Six weeks after Cousins’ introductory news conference, any chance of him retiring as a Falcon appeared to be dashed. Penix would be Atlanta’s quarterback of the future. Cousins was the team’s starting quarterback for 2024, but he would eventually cede the spot to Penix.

Fontenot said that night the team would stick with Cousins as long as he was playing well and the team was winning, even if it meant Penix had to sit for “four or five years.” What was more likely was that the Falcons would move on from Cousins after 2025, when the majority of his guaranteed money had been paid off.

Cousins was displeased on several levels. The Falcons didn’t mention the possibility of selecting a quarterback early in the draft in conversations with him, per sources. Drafting a QB in the first round “never came up as even a remote possibility” in Atlanta’s talks with Cousins before the draft, a source with direct knowledge of the veteran’s free agency process said.

On top of that, Altanta didn’t spend the first-round pick on a much-needed defensive standout who could have bolstered the team’s playoff chances in 2024.

But Cousins kept it professional, understanding the NFL is a business and the draft choice could have been made late. He texted Penix the night of the draft and wished him well.

When asked in a news conference if he would have stayed in Minnesota had he known the Falcons would draft a quarterback in the first round, Cousins replied, “I don’t really deal in hypotheticals.”
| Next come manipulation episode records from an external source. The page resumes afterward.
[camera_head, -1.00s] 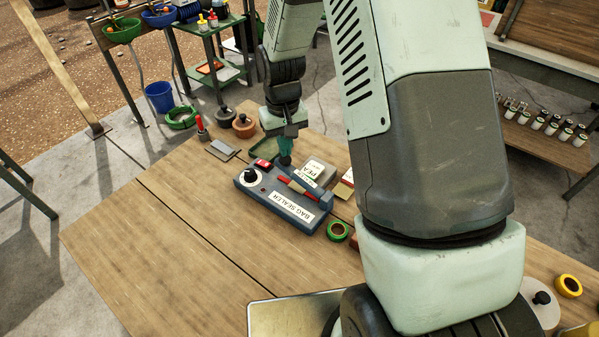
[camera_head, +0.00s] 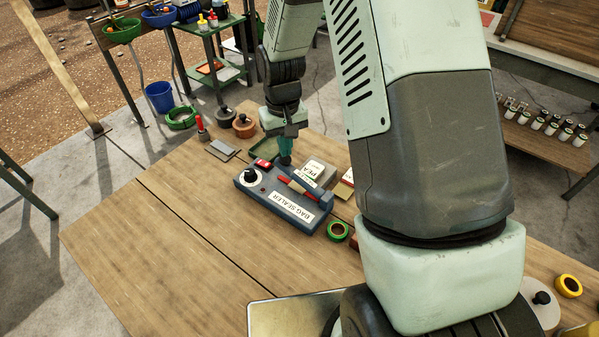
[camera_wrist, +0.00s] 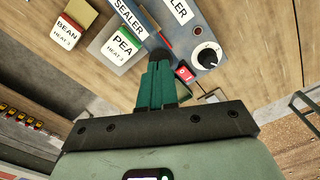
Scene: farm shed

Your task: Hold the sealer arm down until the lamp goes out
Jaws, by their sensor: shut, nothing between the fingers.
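The blue bag sealer (camera_head: 254,194) lies on the wooden bench, with a white dial and black knob (camera_head: 250,176) at its left end and a red switch (camera_head: 263,163) beside it. Its sealer arm (camera_head: 298,187) runs along the back of the body and appears low over the sealing strip. My gripper (camera_head: 285,158) is shut and empty, pointing down with its fingertips at the black end of the arm. In the wrist view the teal fingertips (camera_wrist: 160,60) overlap that black end, apparently touching it. I cannot make out whether the red switch contains a lit lamp.
A PEA packet (camera_head: 315,172) sits close behind the sealer; a BEAN packet (camera_wrist: 67,33) is farther along. A green tape roll (camera_head: 338,231) lies at the sealer's right end. Lidded pots (camera_head: 244,126) stand at the far edge. The bench's left front is clear.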

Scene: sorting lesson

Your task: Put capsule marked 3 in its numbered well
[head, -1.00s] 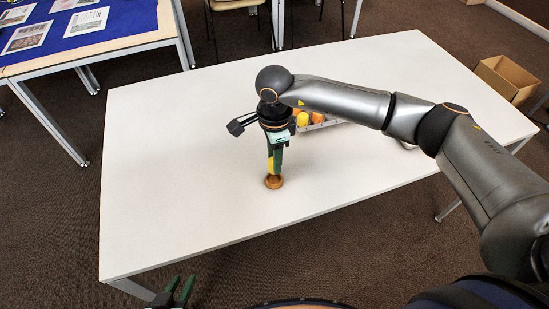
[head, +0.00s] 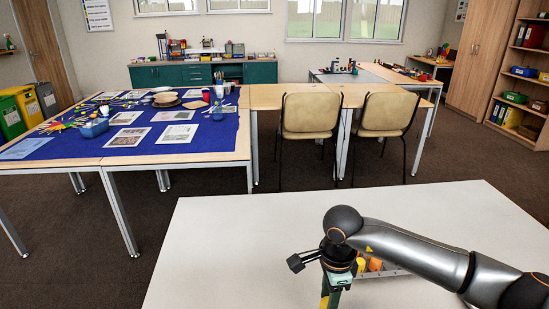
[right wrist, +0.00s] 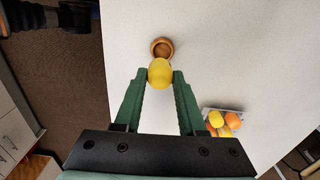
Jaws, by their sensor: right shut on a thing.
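My right gripper (right wrist: 159,76) is shut on a yellow capsule (right wrist: 160,73), held between the tips of its green fingers in the right wrist view. No number shows on the capsule's visible side. A round wooden cup (right wrist: 162,47) stands on the white table just past the capsule; I cannot tell whether they touch. In the head view the right gripper (head: 332,289) is cut by the bottom edge, and the cup is out of frame. My left gripper is not in view.
A tray (head: 397,272) with orange and yellow capsules stands on the white table (head: 240,240), right of the gripper; it also shows in the right wrist view (right wrist: 208,111). The table's left side is clear. Two chairs (head: 310,118) and a blue-covered table (head: 90,143) stand behind.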

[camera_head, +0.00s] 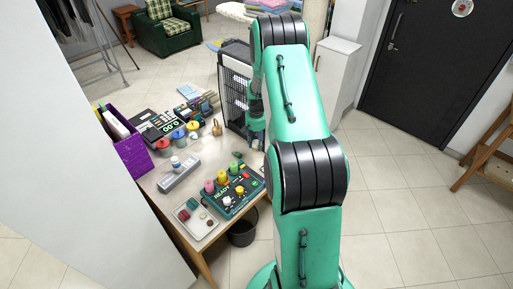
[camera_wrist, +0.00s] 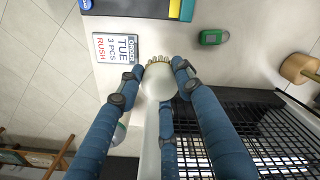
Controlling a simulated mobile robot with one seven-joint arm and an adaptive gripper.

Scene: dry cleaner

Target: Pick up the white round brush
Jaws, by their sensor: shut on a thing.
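The white round brush (camera_wrist: 157,82) is in the middle of the wrist view, with a rounded white top and tan bristles at its upper edge. A long pale shape runs down from it between the fingers; I cannot tell whether it is part of the brush. My gripper (camera_wrist: 158,68) has its blue fingers closed on both sides of the brush, with the tips touching it. In the head view my gripper (camera_head: 256,124) hangs over the desk's right edge, beside the black mesh rack (camera_head: 235,88). The brush is mostly hidden there.
The desk (camera_head: 155,186) holds a purple bin (camera_head: 132,155), a control panel with coloured knobs (camera_head: 232,190) and a small tray (camera_head: 196,220).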

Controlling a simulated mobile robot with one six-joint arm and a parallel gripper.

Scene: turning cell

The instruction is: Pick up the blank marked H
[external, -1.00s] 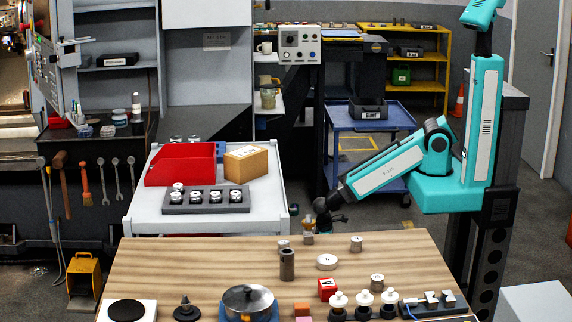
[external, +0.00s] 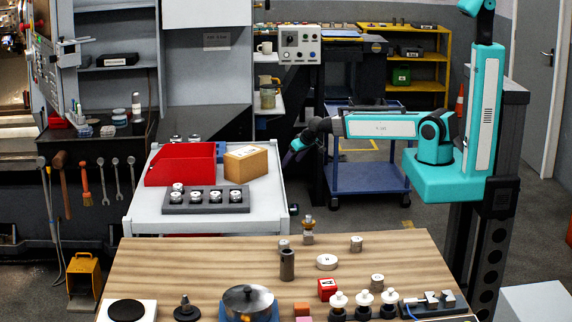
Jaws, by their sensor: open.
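Several short silvery cylindrical blanks stand on the wooden table. One (external: 284,245) is at the back left, one (external: 356,243) at the back right, a wider one (external: 327,262) near the middle, and one (external: 377,281) at the right. Their marks are too small to read, so I cannot tell which is H. My gripper (external: 289,158) is open, raised well above and behind the table's back edge, apart from all the blanks. It is small and dark in the view, and nothing shows between its fingers.
A brass-topped piece (external: 308,230) stands at the table's back edge, with a dark upright cylinder (external: 287,265) in front. A red block (external: 327,289), a lidded pot (external: 247,301) and white-topped pieces (external: 363,300) fill the front. A grey cart (external: 270,205) with a red bin (external: 181,164) stands behind left.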

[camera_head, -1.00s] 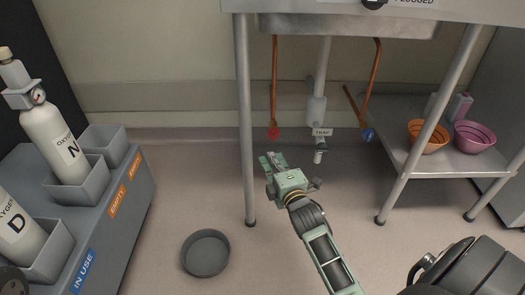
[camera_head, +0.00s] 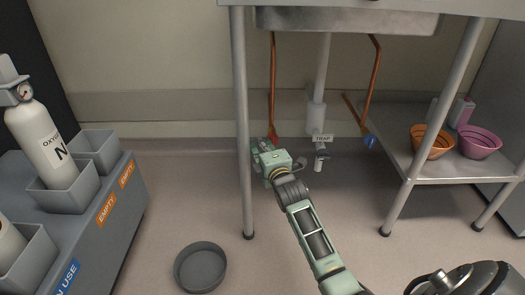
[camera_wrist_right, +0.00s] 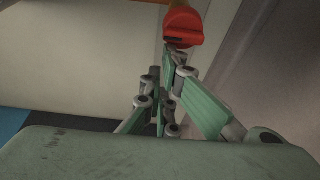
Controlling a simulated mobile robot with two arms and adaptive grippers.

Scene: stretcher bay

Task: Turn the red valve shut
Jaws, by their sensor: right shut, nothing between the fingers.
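The red valve (camera_wrist_right: 184,25) is at the top of the right wrist view, on the end of a copper pipe, just beyond my right fingertips. In the head view it is almost wholly hidden behind my right gripper (camera_head: 264,146), at the foot of the left copper pipe (camera_head: 272,90) under the sink (camera_head: 345,22). In the right wrist view my right gripper (camera_wrist_right: 172,50) is shut and empty, its tips at the valve's lower edge. I cannot tell whether they touch it. My left gripper is out of view.
A sink leg (camera_head: 242,130) stands close left of my right gripper. The trap pipe (camera_head: 316,115) and a blue valve (camera_head: 369,141) are to the right. A grey pan (camera_head: 201,267) lies on the floor. Bowls (camera_head: 431,141) sit on the right shelf. An oxygen cylinder rack (camera_head: 105,215) stands left.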

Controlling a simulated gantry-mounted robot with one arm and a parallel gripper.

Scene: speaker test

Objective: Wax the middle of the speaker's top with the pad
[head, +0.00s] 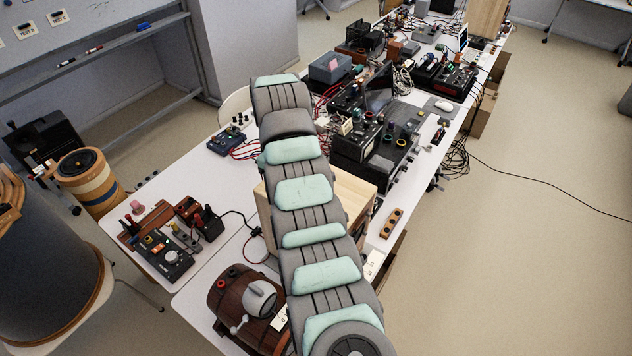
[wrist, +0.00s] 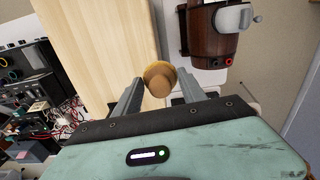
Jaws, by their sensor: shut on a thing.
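The speaker is a pale wooden box (head: 350,191) on the white bench, partly hidden behind my arm in the head view. In the wrist view, its light wood-grain face (wrist: 95,40) fills the upper left. My gripper (wrist: 159,85) shows in the wrist view, its two grey fingers shut on the pad (wrist: 160,76), a round tan piece with a darker brown end. The pad appears near the right edge of the pale wood. I cannot tell whether it touches the wood. The gripper and pad are hidden in the head view.
A dark wooden barrel-shaped device (head: 232,300) with a grey crank stands close to the box; it also shows in the wrist view (wrist: 212,45). Black electronics (head: 372,150) and cables crowd the bench beyond. A small control box (head: 165,257) sits on the left table.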

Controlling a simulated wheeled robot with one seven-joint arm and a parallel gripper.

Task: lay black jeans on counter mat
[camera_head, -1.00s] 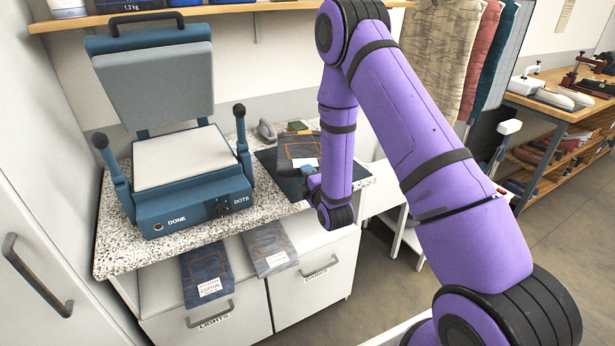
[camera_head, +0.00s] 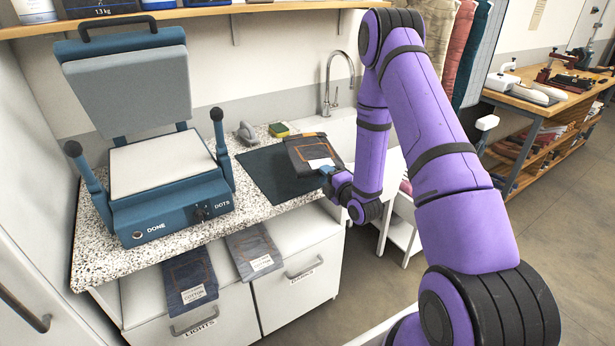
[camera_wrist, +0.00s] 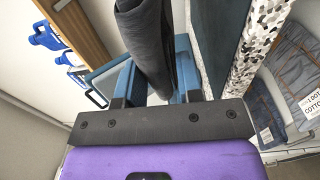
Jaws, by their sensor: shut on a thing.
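The folded black jeans (camera_head: 308,150), with orange stitching and a white label, are in my gripper (camera_head: 327,171) over the right part of the counter mat. In the wrist view the dark jeans (camera_wrist: 143,40) stand out edge-on between the two blue fingers of my gripper (camera_wrist: 155,88). The dark counter mat (camera_head: 262,178) lies flat on the speckled counter, right of the press. Its right part is hidden behind the jeans. I cannot tell whether the jeans touch the mat.
An open blue heat press (camera_head: 165,205) stands left of the mat. A green-and-yellow sponge (camera_head: 279,130) and a grey object (camera_head: 246,132) lie behind the mat. A tap (camera_head: 328,88) rises at the back.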

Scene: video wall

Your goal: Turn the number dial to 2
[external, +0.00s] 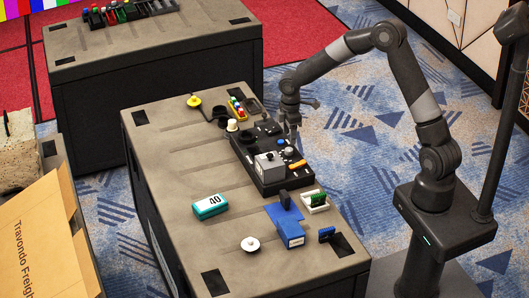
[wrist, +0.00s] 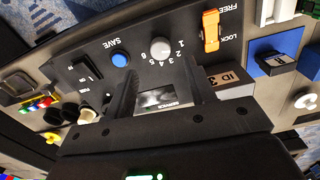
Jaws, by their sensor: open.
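In the external view the panel (external: 245,150) lies on the table, and the dial (external: 289,151) shows as a small pale spot. My gripper (wrist: 161,68) is open, with its fingers pointing toward the panel. The dial appears just beyond and between the fingertips, with no visible contact. In the external view my gripper (external: 291,128) hangs over the panel's far right side.
A blue SAVE button (wrist: 120,60) and an orange LOCK switch (wrist: 211,30) flank the dial. A grey box (external: 269,165) stands on the panel. A teal box (external: 210,207), a blue box (external: 290,236) and a white knob (external: 250,244) are on the table (external: 165,170).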

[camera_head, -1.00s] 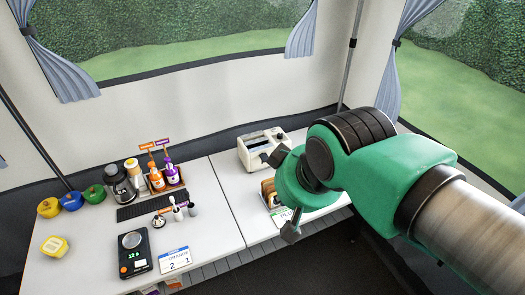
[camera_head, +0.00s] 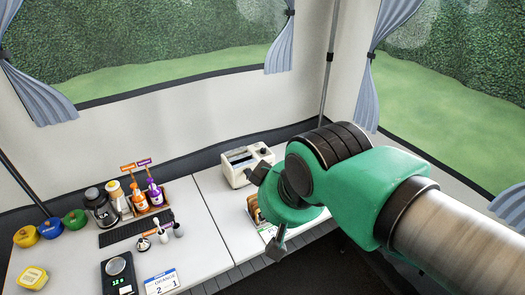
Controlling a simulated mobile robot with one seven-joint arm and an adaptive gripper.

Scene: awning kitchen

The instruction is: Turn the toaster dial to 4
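The cream toaster (camera_head: 236,164) stands on the right-hand white table, near its back edge. My green arm reaches in from the right. My gripper (camera_head: 262,203) is in front of and right of the toaster in the picture. Two dark finger parts show, one up near the toaster and one pointing down, set well apart. The gripper looks open and holds nothing that I can see.
Bread (camera_head: 254,208) and a card (camera_head: 267,232) lie partly behind my gripper. On the left table stand a scale (camera_head: 118,275), a number card (camera_head: 161,283), a tray with orange and purple bottles (camera_head: 140,196), a dark grinder (camera_head: 100,208) and coloured pots (camera_head: 50,228). The right table's front left is bare.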

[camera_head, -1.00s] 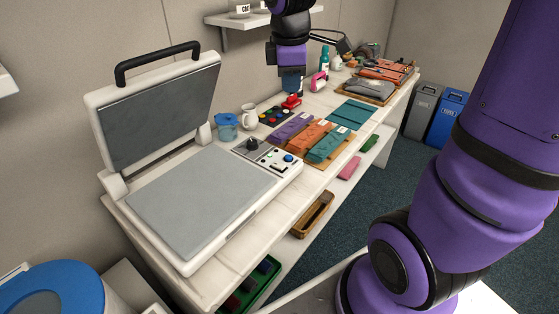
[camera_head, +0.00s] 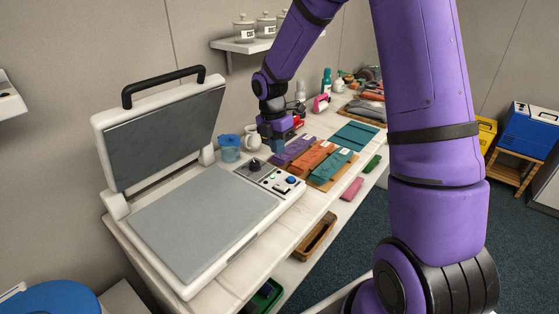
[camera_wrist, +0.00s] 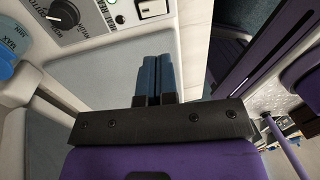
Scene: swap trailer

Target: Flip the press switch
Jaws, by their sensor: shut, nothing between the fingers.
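The press (camera_head: 200,215) is a white machine with a raised grey lid (camera_head: 165,120) and a bare grey lower plate. Its control panel (camera_head: 277,178), at the plate's back right corner, has a black dial (camera_head: 254,164), a small green light and a blue button. In the wrist view, the panel shows at the top left with the dial (camera_wrist: 62,14) and lettering. My gripper (camera_head: 277,148) is above and behind the panel, pointing down, apart from it. Its blue fingers (camera_wrist: 157,75) are together and empty.
A blue jug (camera_head: 228,148) and white pitcher (camera_head: 252,138) stand behind the panel, close to my gripper. Folded cloths (camera_head: 315,158) lie to its right. A shelf with jars (camera_head: 243,28) hangs above. The air over the lower plate is clear.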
On the “Pure Athlete” podcast in June, Cousins described the Falcons taking a quarterback as coming “out of nowhere.” Regardless, there was excitement in Atlanta about Cousins’ signing. The Falcons sold out season-ticket packages before training camp for the first time in 20 years.

Then came a rocky debut. Cousins threw two interceptions in a Week 1 loss to the Pittsburgh Steelers as he was coming back from a right Achilles he tore in 2023. But then he led the Falcons to a last-second comeback win over the eventual Super Bowl champion Philadelphia Eagles on the road on Monday Night Football. It was the beginning of a 6-2 surge.

After Week 9, things started going south for Cousins and the Falcons — in a hurry.

Atlanta lost four straight with Cousins throwing eight interceptions and no touchdowns during that stretch. In his 13-year career, the quarterback had never gone back-to-back weeks without a touchdown pass since becoming an NFL starter in 2015.

On the Wednesday of Week 11, Cousins appeared on the Falcons injury report, with the report citing a right shoulder and right arm issue, though the team hadn’t gone through a full practice, just a walkthrough.

When asked that week, after a disastrous, 38-6 loss on the road against the Denver Broncos, Cousins said his appearance on the injury report was just a “clerical error” and he was 100% healthy.

The Falcons’ snapped their four-game losing streak in Week 15 with an ugly, 15-9 win over the Las Vegas Raiders. But Cousins seemed limited in that game, by a conservative offensive gameplan and by an apparent inability to throw the ball downfield with any consistency.

One day later, coach Raheem Morris announced a change — Penix would be the starter “moving forward,” beginning with Week 16. Like he did the night of the draft, Cousins reached out to Penix by phone. He told the rookie he’d “be in his corner.”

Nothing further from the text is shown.